→ Stated problem
Give back the exact lines spanning from the line with "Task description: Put" to the line with "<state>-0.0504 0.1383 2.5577", with both of those lines included and no others.

→ Dataset extract
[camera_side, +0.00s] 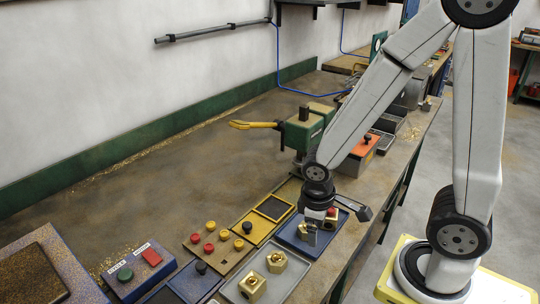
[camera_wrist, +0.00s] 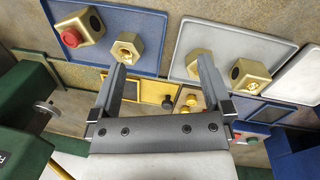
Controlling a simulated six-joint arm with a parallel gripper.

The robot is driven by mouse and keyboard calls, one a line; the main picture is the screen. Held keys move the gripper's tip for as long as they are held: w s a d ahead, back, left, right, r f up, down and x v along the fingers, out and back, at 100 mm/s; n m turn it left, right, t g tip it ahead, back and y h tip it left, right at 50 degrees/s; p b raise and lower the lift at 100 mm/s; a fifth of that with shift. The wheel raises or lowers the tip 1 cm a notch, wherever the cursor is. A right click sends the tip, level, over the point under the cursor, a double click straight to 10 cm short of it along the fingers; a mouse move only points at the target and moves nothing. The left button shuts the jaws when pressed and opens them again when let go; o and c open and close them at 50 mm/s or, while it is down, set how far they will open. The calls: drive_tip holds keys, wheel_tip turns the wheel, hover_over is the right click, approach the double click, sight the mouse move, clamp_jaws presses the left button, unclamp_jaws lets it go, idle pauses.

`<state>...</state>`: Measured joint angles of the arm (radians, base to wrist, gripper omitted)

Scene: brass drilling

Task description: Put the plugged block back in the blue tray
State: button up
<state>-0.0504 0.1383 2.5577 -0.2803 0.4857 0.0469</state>
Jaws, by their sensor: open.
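The blue tray (camera_wrist: 60,62) is at upper left in the wrist view; its rim shows in the side view (camera_side: 283,236). It holds a brass block (camera_wrist: 90,27) with a red plug (camera_wrist: 71,38) in one face and a dark hole in another. A second brass block (camera_wrist: 128,47), with no red plug visible, also lies in this tray. My gripper (camera_side: 318,226) is over the tray, its jaws apart and nothing held between them. In the wrist view its fingers (camera_wrist: 162,70) point toward the trays. In the side view it partly hides the tray's contents; a red plug (camera_side: 331,211) shows behind it.
A grey tray (camera_side: 290,284) with two brass blocks is beside the blue tray. A yellow tray (camera_side: 256,222), a board of red and yellow plugs (camera_side: 207,249) and a button box (camera_side: 139,271) lie left. A green press with a yellow handle (camera_side: 303,131) stands behind.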

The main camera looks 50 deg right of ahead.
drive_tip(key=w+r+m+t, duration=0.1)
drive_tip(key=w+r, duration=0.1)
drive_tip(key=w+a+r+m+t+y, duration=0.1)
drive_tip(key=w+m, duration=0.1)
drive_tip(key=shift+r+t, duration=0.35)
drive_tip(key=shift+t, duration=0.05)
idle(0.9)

→ The completed task
Task description: Put the plugged block back in the blue tray
State: button up
<state>-0.0504 0.1383 2.5577 -0.2803 0.4857 0.0469</state>

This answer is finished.